[Source excerpt]:
^^^^^^^^^^^^^^^^

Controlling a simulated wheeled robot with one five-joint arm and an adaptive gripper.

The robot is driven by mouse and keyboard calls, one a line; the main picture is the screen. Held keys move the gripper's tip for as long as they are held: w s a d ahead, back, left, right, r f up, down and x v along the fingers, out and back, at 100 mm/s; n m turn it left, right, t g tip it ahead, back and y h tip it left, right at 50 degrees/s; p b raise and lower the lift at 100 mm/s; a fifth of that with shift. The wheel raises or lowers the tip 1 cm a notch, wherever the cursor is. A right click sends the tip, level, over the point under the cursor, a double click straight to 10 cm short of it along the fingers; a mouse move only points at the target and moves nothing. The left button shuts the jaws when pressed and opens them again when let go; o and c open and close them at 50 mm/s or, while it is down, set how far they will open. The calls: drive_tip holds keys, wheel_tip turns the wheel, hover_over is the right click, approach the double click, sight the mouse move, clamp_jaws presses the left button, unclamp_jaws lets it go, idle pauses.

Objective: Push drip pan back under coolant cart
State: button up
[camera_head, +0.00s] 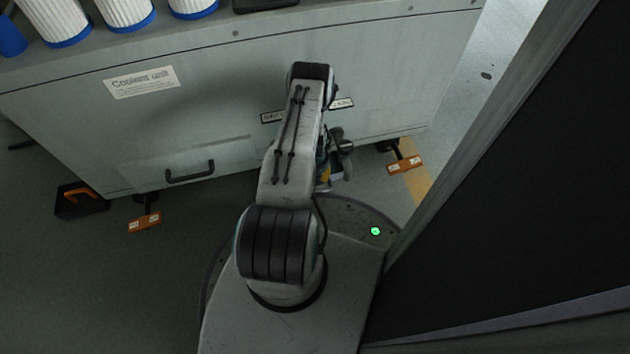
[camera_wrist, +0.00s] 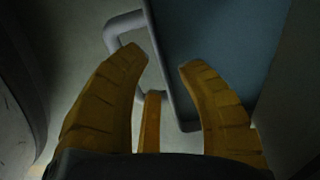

^^^^^^^^^^^^^^^^

[Directive]:
Repeat the material above in full and unchanged, minus its images.

[Correct output]:
Controlling a simulated wheeled robot with one five-joint arm and an adaptive gripper.

The robot is driven by mouse and keyboard calls, one a line; the main picture is the screen. Held keys move the gripper's tip for as long as they are held: w s a d ahead, back, left, right, r f up, down and x v along the fingers, out and back, at 100 mm/s; n m turn it left, right, t g tip it ahead, back and y h tip it left, right at 50 degrees/s; p b raise and lower the lift at 100 mm/s; a fifth of that with shift. The wheel raises or lowers the tip 1 cm a notch, wherever the cursor is. A right click sends the tip, level, over the point under the cursor, a double click straight to 10 cm short of it along the fingers; a mouse move only points at the target and moves nothing. The left button shuts the jaws when pressed and opens them again when let go; o and c open and close them at 50 mm/s or, while it is down, set how far they will open. The calls: drive_tip holds keys, wheel_tip turns the wheel, hover_over is the right click, approach the double click, sight the mouse move, clamp_jaws presses the left button, unclamp_jaws lets it go, idle pauses.

Objective: Push drip pan back under coolant cart
State: button up
[camera_head, +0.00s] 
[camera_wrist, +0.00s] 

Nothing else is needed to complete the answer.